The deeper problem that surfaces here is that the dispute regarding who has gotten morality right (the faithful or the atheists) cannot be decisively settled; and it cannot be so because establishing “what morality really is” is a typical metaphysical problem. By “metaphysical problem” I simply mean a problem that cannot be settled by observable facts or whose premises cannot be falsified by experience. One can certainly study how an actual set of observable moral rules came to be, but that is not what believers and non-believers usually debate about. What is at stake from their perspective is how morality really is in normative terms, independent of how it manifests here and there in reality. In other words, they are arguing about how we ought to judge, not about how our judgement is in this or that society. Inquiring about how something ought to be (independent of any practical goals) is a typical metaphysical task.

Fortunately for us pragmatists, unresolvable metaphysical disputes are our bread and butter. Instead of trying to look for a normative definition of what morality ought to be — as metaphysicians do — we pragmatists survey the practical effects that each one of the contending theories would have in reality and side with the one that gets us closer to a specific and predefined goal. As I have stressed in previous posts, as pragmatists, what we should care about is which approach to morality allows us to better cope with our current environment, not which approach to morality is the true one, because such a thing cannot — by definition — be settled.

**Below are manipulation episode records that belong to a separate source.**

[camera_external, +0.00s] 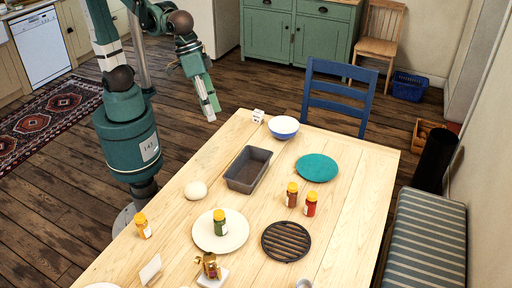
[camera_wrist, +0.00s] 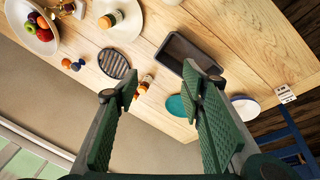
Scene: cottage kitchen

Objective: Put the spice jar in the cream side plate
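A green-labelled spice jar with a yellow lid (camera_external: 219,222) stands upright on the cream plate (camera_external: 233,239). The plate (camera_wrist: 128,27) and jar (camera_wrist: 109,19) also show at the top of the wrist view. Two reddish spice jars (camera_external: 292,195) (camera_external: 311,205) stand together right of the middle; they also show near the left finger in the wrist view. Another jar with an orange lid (camera_external: 144,227) stands at the table's left edge. Which jar is meant cannot be told. My gripper (camera_external: 210,112) is open and empty, high beside the table's far-left edge; its fingers (camera_wrist: 166,98) are wide apart.
A dark loaf tin (camera_external: 248,169), a pale round roll (camera_external: 195,190), a black trivet (camera_external: 286,241), a teal plate (camera_external: 317,168) and a blue-white bowl (camera_external: 284,127) are on the table. A gold-coloured object (camera_external: 211,265) and a white card (camera_external: 150,269) stand in front. A blue chair (camera_external: 347,98) is behind.

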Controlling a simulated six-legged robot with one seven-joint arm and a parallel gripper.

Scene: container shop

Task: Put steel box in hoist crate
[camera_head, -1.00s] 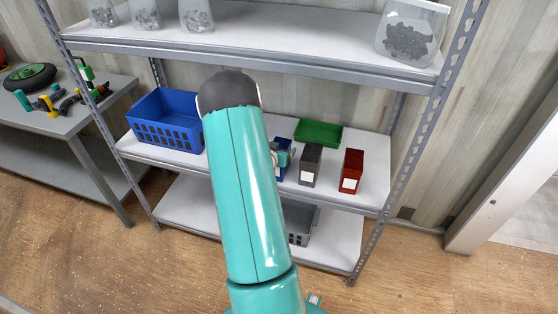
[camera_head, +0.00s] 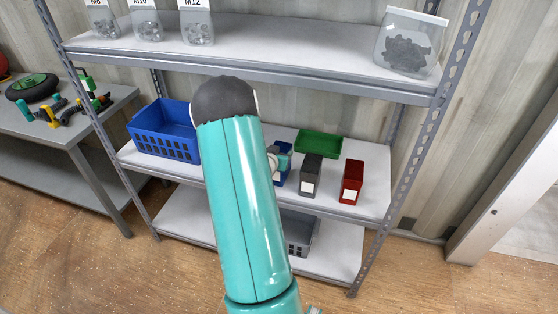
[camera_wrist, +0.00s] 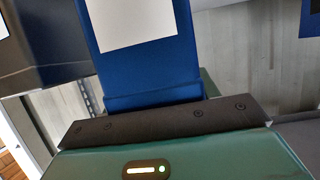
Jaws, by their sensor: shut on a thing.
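Three narrow label-fronted boxes stand in a row on the middle shelf: a blue box (camera_head: 281,179), a dark grey box (camera_head: 311,174) and a red box (camera_head: 352,182). Their labels are unreadable, so I cannot tell which is called the steel box. My gripper (camera_head: 274,160) is at the blue box, mostly hidden behind my arm. In the wrist view the blue box (camera_wrist: 150,72) fills the middle; my gripper (camera_wrist: 160,118) is shut on it, fingertips hidden. A blue crate (camera_head: 165,140) stands left on the same shelf, a grey crate (camera_head: 300,232) below; neither shows a readable name.
A green tray (camera_head: 319,144) lies behind the boxes. The dark grey box stands close beside the blue one. A grey table (camera_head: 60,130) with tools stands left.

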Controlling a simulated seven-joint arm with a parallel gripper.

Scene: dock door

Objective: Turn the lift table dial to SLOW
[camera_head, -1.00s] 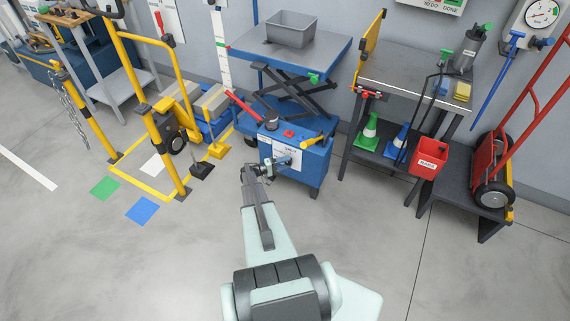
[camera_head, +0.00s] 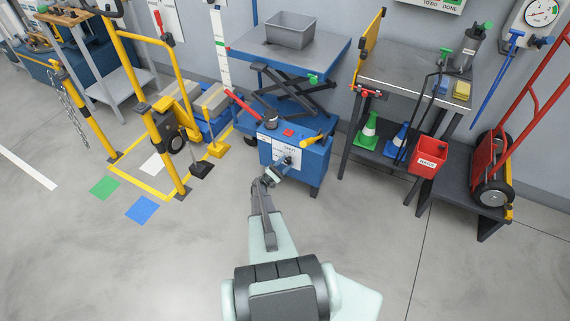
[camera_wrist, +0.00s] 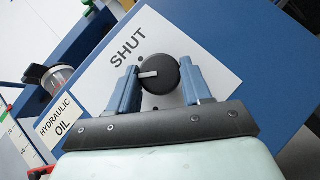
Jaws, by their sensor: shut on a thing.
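The lift table (camera_head: 335,52) stands against the wall, with a blue cabinet (camera_head: 318,160) at its front. A white plate (camera_wrist: 112,80) on the cabinet carries a black round dial (camera_wrist: 165,68) with a pale pointer bar, which points left in the wrist view. The word SHUT is printed above and left of the dial; SLOW is not readable. My gripper (camera_wrist: 160,92) has its blue fingers on either side of the dial and is shut on it. In the head view my gripper (camera_head: 286,163) is at the cabinet front and covers part of the plate.
A grey bin (camera_head: 290,30) sits on the lift table. A yellow rail (camera_head: 150,130) stands left; a workbench (camera_head: 415,80) stands right. The front floor is clear.

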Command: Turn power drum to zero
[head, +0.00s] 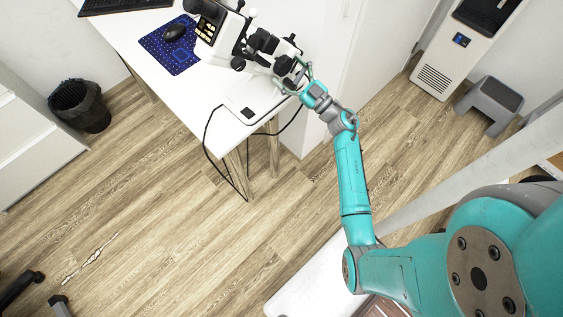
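A white and black eye-test instrument (222,32) stands on the white table at the top of the head view. Several dark knobs and round parts show on it, among them a black knob (238,64) on its near side. I cannot tell which part is the power drum, and no scale can be read. My teal arm reaches up from the lower right. My gripper (294,81) is at the instrument's right end, close to its dark parts. It is small and overlaps them, so I cannot tell whether it touches them or how its fingers stand.
The white table (190,98) also holds a blue mat (170,50) with a black mouse (174,32), and a keyboard (120,4). Black cables hang off its near edge. A bin (80,105) stands left and a grey stool (490,105) right. The wooden floor between is mostly clear.

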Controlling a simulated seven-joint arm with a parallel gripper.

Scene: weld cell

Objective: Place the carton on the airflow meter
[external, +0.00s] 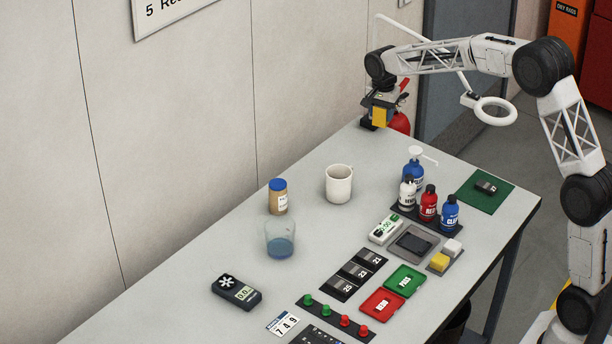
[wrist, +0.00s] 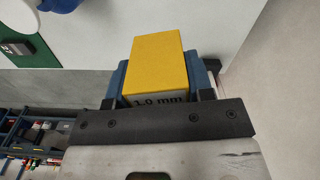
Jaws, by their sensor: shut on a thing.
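The carton is a yellow box (external: 380,117) with a "1.0 mm" label, which shows large in the wrist view (wrist: 158,62). My gripper (external: 381,108) is shut on it, with a jaw (wrist: 116,82) on each side. It holds the carton at the far back end of the table, by the wall. The airflow meter (external: 237,292) is a dark handheld device with a white fan symbol and a small display. It lies flat at the front left of the table, far from my gripper. It is not in the wrist view.
A brown jar (external: 278,200), a clear beaker (external: 280,240) with blue liquid and a white mug (external: 339,184) stand between my gripper and the meter. Several bottles (external: 428,205) stand to the right. A red extinguisher (external: 400,122) is behind my gripper. The table's left side is mostly clear.

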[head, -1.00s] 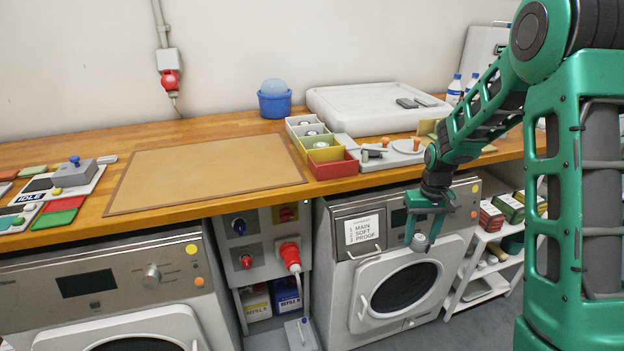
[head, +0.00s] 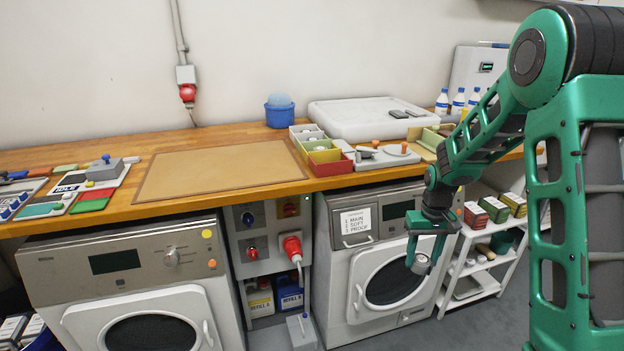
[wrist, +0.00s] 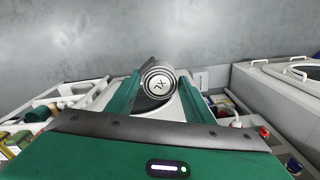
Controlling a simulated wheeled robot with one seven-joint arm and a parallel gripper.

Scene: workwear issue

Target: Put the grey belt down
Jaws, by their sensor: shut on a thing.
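The grey belt (wrist: 158,80) is a tight roll with a pale round end, held between the green fingers in the wrist view. In the head view the rolled belt (head: 421,264) shows small at the fingertips. My gripper (head: 425,258) is shut on it and holds it in the air in front of the right washing machine, below the counter's front edge.
The wooden counter (head: 120,209) carries a bare tan mat (head: 218,170). Several small coloured bins (head: 324,157), a white tray (head: 365,117) and a blue tub (head: 279,113) stand on it. The right washing machine (head: 345,275) and a white shelf (head: 480,265) are close to my gripper.

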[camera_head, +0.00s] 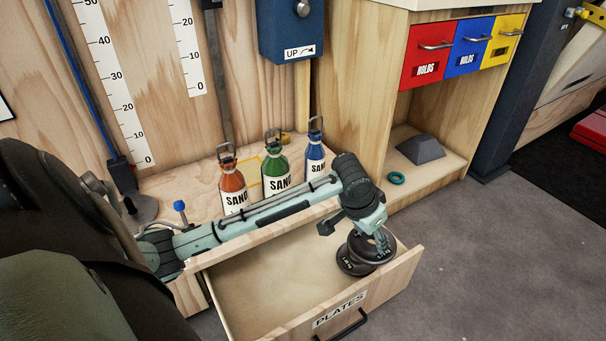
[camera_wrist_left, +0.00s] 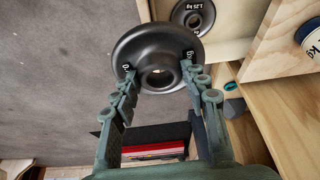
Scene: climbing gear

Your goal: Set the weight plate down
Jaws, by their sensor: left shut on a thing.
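My left gripper (camera_head: 374,238) is shut on a dark round weight plate (camera_head: 376,249), at the right end of the open drawer (camera_head: 262,282) in the head view. The left wrist view shows the plate (camera_wrist_left: 130,50) gripped by its rim between both fingertips (camera_wrist_left: 158,72), its central hole visible. A second dark plate (camera_head: 350,267) shows just below it in the head view, partly hidden. In the left wrist view this plate (camera_wrist_left: 193,8) lies in the drawer and reads 1.25 kg. The gap between the plates is hard to judge. My right gripper is out of view.
The drawer's front panel (camera_head: 375,299) reads PLATES and has a black handle (camera_head: 345,328). Orange (camera_head: 233,186), green (camera_head: 275,168) and blue (camera_head: 315,158) SAND bottles stand behind the drawer. A teal ring (camera_head: 396,178) and grey block (camera_head: 420,149) lie on the shelf. The drawer's left part is bare.

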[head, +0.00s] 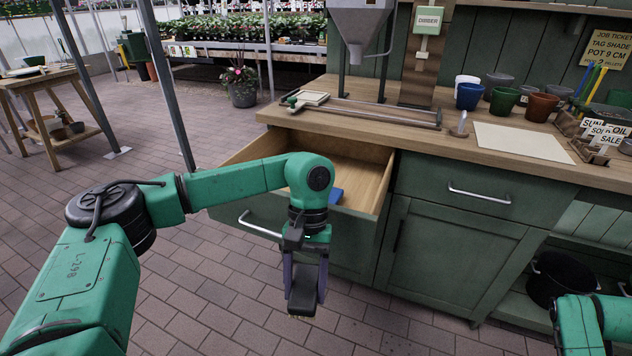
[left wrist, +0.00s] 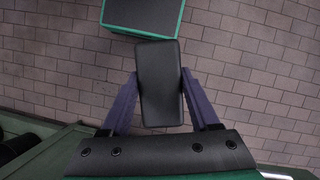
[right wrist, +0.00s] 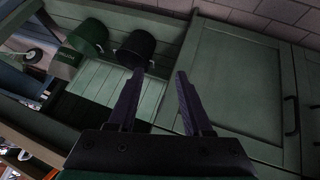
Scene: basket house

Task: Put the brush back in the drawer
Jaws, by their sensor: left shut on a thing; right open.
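The brush (head: 300,284) shows as a dark, block-shaped body between the fingers of my left gripper (head: 305,294); a little pale bristle seems to show at its lower end. My left gripper is shut on it, in front of the drawer and over the brick floor. In the left wrist view the brush (left wrist: 161,85) lies between both fingers. The drawer (head: 362,178) is pulled open, with a blue thing (head: 336,195) inside; my left arm hides part of it. My right gripper (right wrist: 160,75) is open and empty, facing the lower shelf and cabinet door.
The workbench (head: 400,143) above the drawer carries a wooden frame, a paper sheet (head: 522,141) and several pots at the right. A closed drawer (head: 470,187) sits right of the open one. Dark pots (right wrist: 138,48) stand on the lower shelf.

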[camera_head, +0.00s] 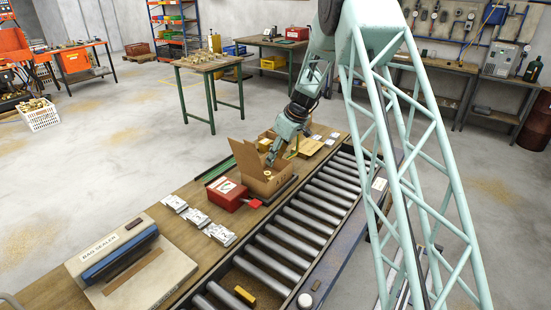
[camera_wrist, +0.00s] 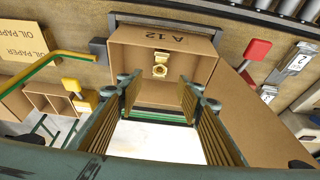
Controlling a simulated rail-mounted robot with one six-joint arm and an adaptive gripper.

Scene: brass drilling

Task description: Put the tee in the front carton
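The brass tee (camera_wrist: 160,68) lies inside the open brown carton (camera_wrist: 195,68) marked A 12, seen between my fingers in the wrist view. In the head view this is the nearer carton (camera_head: 258,184) on the bench, with a flap raised at its left and a small brass spot inside. My gripper (camera_wrist: 160,98) is open, its two ribbed fingers spread apart with nothing between them. In the head view my gripper (camera_head: 270,162) hangs just over the carton's far side. The tee appears apart from the fingers. A second carton (camera_head: 266,141) stands behind.
A roller conveyor (camera_head: 295,215) runs along the bench's right side. A red box (camera_head: 228,194) and several white packets (camera_head: 195,217) lie nearer, before the bag sealer (camera_head: 132,258). Oil paper boxes (camera_wrist: 20,45) and a yellow handle (camera_wrist: 71,84) are at left in the wrist view.

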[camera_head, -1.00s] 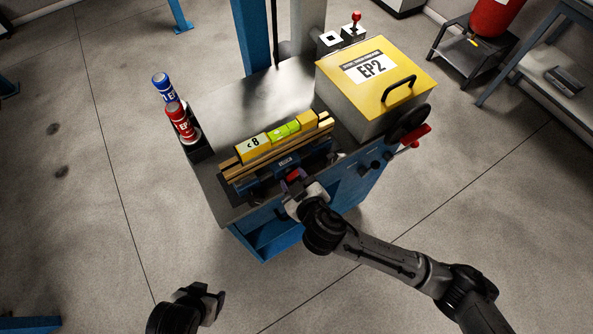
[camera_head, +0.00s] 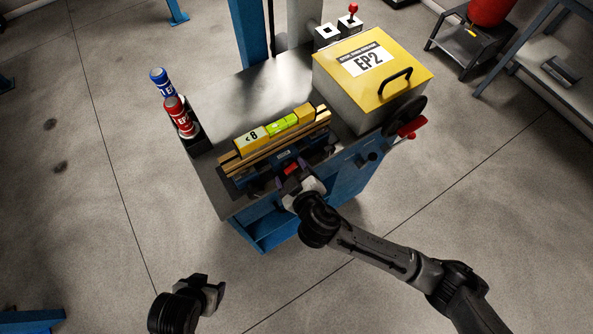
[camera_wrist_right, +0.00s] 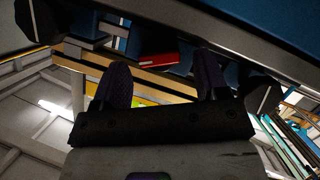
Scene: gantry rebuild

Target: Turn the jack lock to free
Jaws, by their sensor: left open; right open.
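A blue cart (camera_head: 262,226) with a grey metal top stands in the middle of the head view. A small red part (camera_head: 291,169) shows on its front edge below the wooden rails; it appears as a red bar in the right wrist view (camera_wrist_right: 157,59). A red handle (camera_head: 412,128) sits at the cart's right side by a black wheel (camera_head: 405,112). I cannot tell which is the jack lock. My right gripper (camera_head: 298,174) is open close to the red part, its fingers either side of it in the wrist view; contact is unclear. My left gripper (camera_head: 213,291) is open and empty, low left, away from the cart.
A yellow-lidded EP2 box (camera_head: 372,68) fills the cart's right end. Blue and red cans (camera_head: 178,114) stand at the left edge. The floor left of the cart is clear.

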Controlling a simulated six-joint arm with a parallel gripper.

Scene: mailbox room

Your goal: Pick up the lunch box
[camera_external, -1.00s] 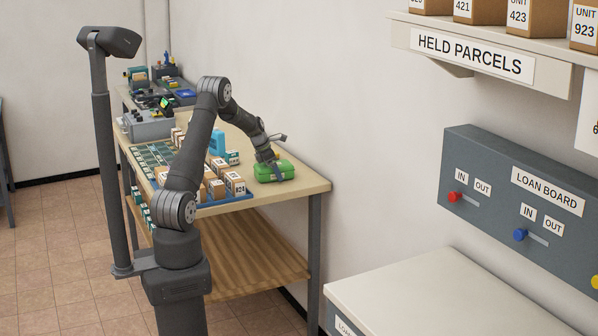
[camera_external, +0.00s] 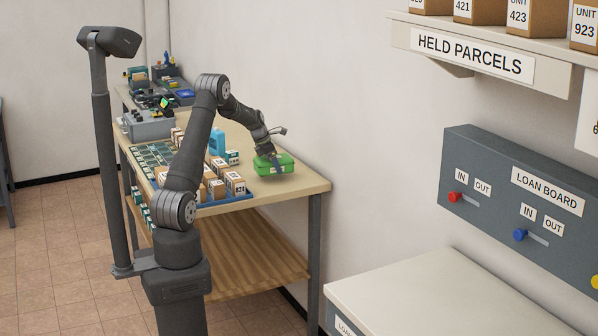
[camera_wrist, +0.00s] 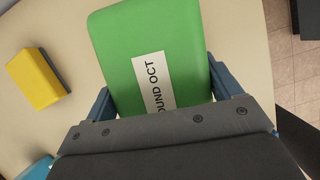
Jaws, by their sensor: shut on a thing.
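The lunch box (camera_external: 284,162) is a green box near the right end of the wooden table. In the wrist view the green lunch box (camera_wrist: 122,42) fills the middle and carries a white label ending in "OUND OCT". My gripper (camera_external: 273,160) is shut on the lunch box from above. In the wrist view its blue fingers stand one on each side of the box, and my gripper (camera_wrist: 160,92) hides the box's near end. The box looks slightly raised above the table, with a faint shadow below it.
Several small cartons stand in a blue tray (camera_external: 226,200) left of the box. A light blue object (camera_external: 217,142) stands behind them. A yellow block (camera_wrist: 38,78) lies left of the box in the wrist view. The table's right front corner (camera_external: 312,187) is bare.

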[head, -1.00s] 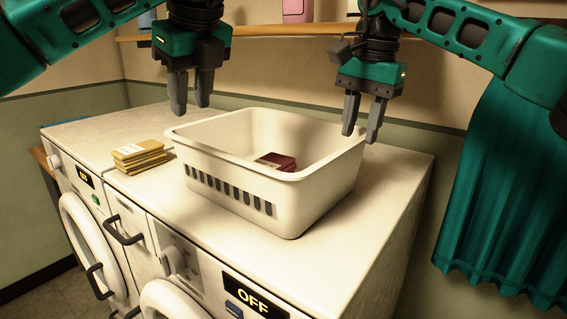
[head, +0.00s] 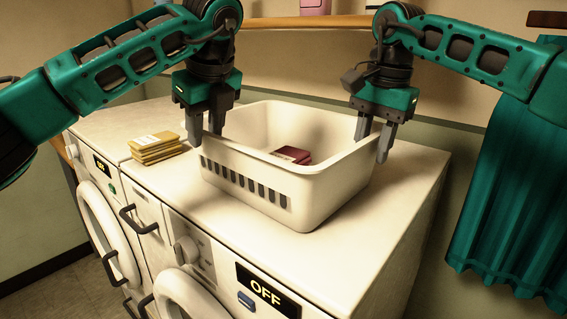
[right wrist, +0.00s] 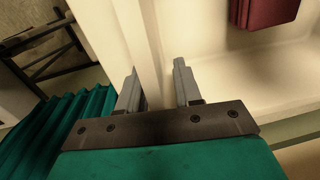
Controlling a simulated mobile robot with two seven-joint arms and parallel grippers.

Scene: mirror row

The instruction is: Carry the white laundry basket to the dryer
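The white laundry basket (head: 325,188) stands upright on top of the white machines, with a dark red folded cloth or packet (head: 293,154) inside; the red item also shows in the right wrist view (right wrist: 265,12). My left gripper (head: 204,135) is open at the basket's left rim, its fingers apart on either side of it. My right gripper (head: 372,147) is open at the right rim. In the right wrist view, the rim (right wrist: 150,50) runs between its open fingers (right wrist: 156,82). Which machine is the dryer is not clear; the nearer one has an OFF display (head: 267,291).
A stack of yellow items (head: 156,147) lies left of the basket. The second machine (head: 98,181), with a small lit display, stands at the left. A wooden shelf (head: 300,22) runs along the wall behind. A teal curtain (head: 515,200) hangs at the right. The top's front right is clear.

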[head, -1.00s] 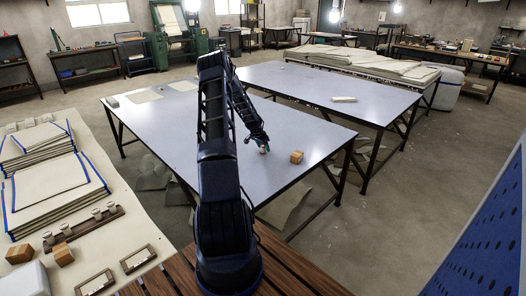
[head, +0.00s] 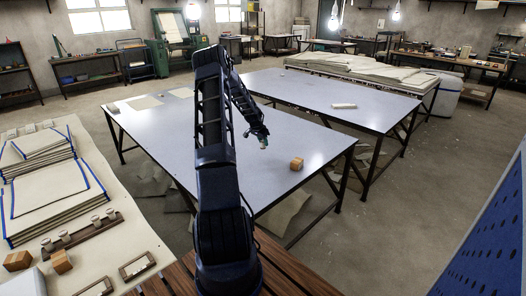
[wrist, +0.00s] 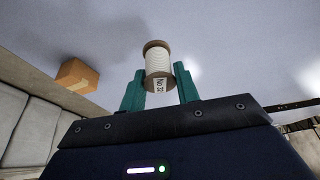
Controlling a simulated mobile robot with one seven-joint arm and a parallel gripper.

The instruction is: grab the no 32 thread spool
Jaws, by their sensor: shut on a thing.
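The thread spool (wrist: 158,62) has white thread, brown ends and a label that appears to read "No 32". In the wrist view it stands between the two green fingers of my gripper (wrist: 160,84), which is shut on it. In the head view my gripper (head: 264,143) is over the near grey-topped table (head: 190,130), apparently raised above it. The spool is too small to make out clearly there.
A wooden block (head: 297,163) lies on the near table, right of my gripper; it also shows in the wrist view (wrist: 77,74). A white item (head: 343,106) lies on the second table (head: 310,88). Most of the near table is bare.

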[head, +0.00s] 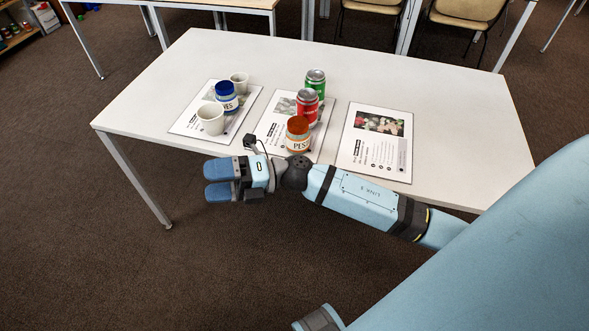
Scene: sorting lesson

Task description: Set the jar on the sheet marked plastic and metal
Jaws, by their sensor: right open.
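A jar with a blue lid (227,98) stands upright on the left sheet (184,124), between two pale cups. A jar with an orange lid (298,135) stands upright near the front of the middle sheet (268,129), close to a red can. The sheets' headings are too small to read, so I cannot tell which is marked plastic and metal. My right gripper (211,180) is open and empty, with its fingers pointing left just in front of the table's near edge. It is left of and nearer than the orange-lidded jar, apart from it. My left gripper is out of view.
Pale cups (210,121) (240,83) share the left sheet. A red can (307,107) and a green can (316,82) stand behind the orange-lidded jar. The right sheet (375,160) bears no objects. The white table (450,125) is clear at the right and far left.

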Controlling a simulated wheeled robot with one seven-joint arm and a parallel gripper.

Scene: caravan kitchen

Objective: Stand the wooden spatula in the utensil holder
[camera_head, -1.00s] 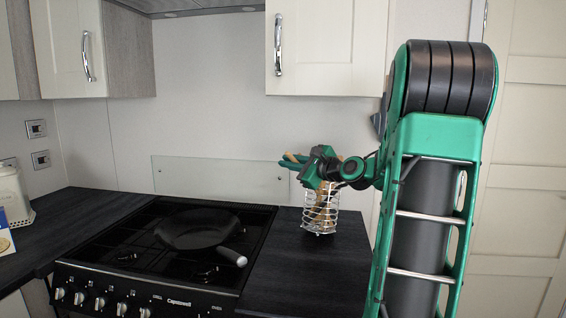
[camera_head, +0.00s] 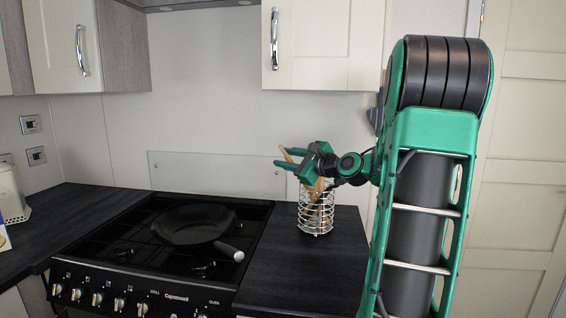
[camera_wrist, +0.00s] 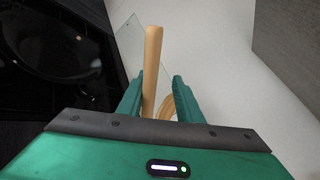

Therefore, the question both atheists and believers alike should be asking is not “what morality really is?” but “What are the practical consequences of believing that our moral values were handed down by God and do these consequences fit our current goals?” This — I insist — is not a metaphysical question; this is a pragmatic inquiry: given the type of society we live in today, is it a good idea to go on believing that our morality is divine? As I will argue in the remaining paragraphs, putting the question this way highlights the perils of grounding our morals in religious beliefs and dissipates earlier fears about a Godless morality dissolving into arbitrariness and impunity.

Before we can begin to answer the pragmatic question I just proposed, we need to be explicit about what we hope to accomplish with morality, i.e., we need to specify its goal. We might not be able to truly grasp what morality ought to be, but we can certainly debate about which moral theory gets us closer to a predefined goal. As I have argued before, the goal of morality should be to regulate human interaction in a way that fosters a peaceful, plural and sustainable world that maximizes the well-being of its inhabitants. This is the goal we pragmatists use to evaluate which concept of morality is best suited for us. It does not have to be our goal, but living in an increasingly interwoven and plural world has made this a rational priority for a large portion of humanity. We live in an interconnected, plural and global society; as such, the project of making it work in the best possible way for the greatest number seems to be a reasonable practical choice for morality.

One should notice that, while we lived in relatively homogenous and closed societies, believing in a set of unique and objective rules handed down by God was probably the most effective way to sustain a cohesive and peaceful social organization. There is no denying that a ‘religiously grounded’ morality has had great pragmatic advantages in certain historical contexts. But, of course, the world has changed. The type of morality needed today is not one that breeds the God-fearing-rule-followers of the past. Moral obstinacy and a staunch belief that what is good is unique is at odds with the type of environment in which we live in today. In a remarkable turn of events, people who faithfully adhere to a God-given moral code and that not so long ago would have been regarded as examples of moral purity, are now subject to the very same suspicious looks they used to give to the atheists. Instead of being ranked amongst the good — as they used to — people of sturdy moral faith are now being ranked alongside the fundamentalists and the conservative bigots. How did this happen? Well, although the faithful might sincerely think they are being good because they are sticking to their clear and tightly enforced moral commandments, the reality is that this commandments might interfere with other people’s idea of the good, and this clash of principles is being pushed from the private to the public arena in this interconnected times. It is fascinating how dramatically the tables have turned; we are only beginning to grasp how the old triumphant idea of grounding morality in incontrovertible mandates (religious or else) is utterly inadequate for a world of interlinked plurality.

Instead, in the world that we live in today, the kind of morality that we urgently need is one that breeds individuals with an ever expanding sensitivity towards completely unfamiliar ways of life and structures of beliefs. The good individuals of the interlinked digital era are those with the capacity to put their own beliefs in parenthesis when it comes to sympathizing with increasingly diverse world-views. In this sense, the new exigencies of morality require us to be progressively flexible towards our own beliefs and cultural milieu and to be more and more open to converse with alien outlooks. To be good in a truly interlinked world is to be able to relate with an increasingly diverse environment and to include this diversity as a parameter when determining our conduct.
So returning to the initial question, is atheism inconsistent with morality? Of course it’s not; what is inconsistent is the view that morality needs indisputable credentials for it to work. From a pragmatic perspective, the best moral theory is the one that is most attuned with its own time — and by now it should be clear that an inflexible view of morality is an anachronistic and perilous candidate. As I have remarked elsewhere, the pendulum of goodness has swung in favor of a secular take on morality. The force pushing the pendulum in this new direction is the plural and interconnected world in which we now find ourselves, not any metaphysical breakthrough finally grasping how morality really is.

I will end by noting that the fact that pragmatism favors a secular morality does not imply that one needs to be an atheist to be good, nor that all atheists are good. Theism is not contradictory with a pragmatic take on morality yet the limits between faith and morality should be accepted by the faithful if they wish to remain valuable counterparts in the now ‘globally open’ conversation about how we should live.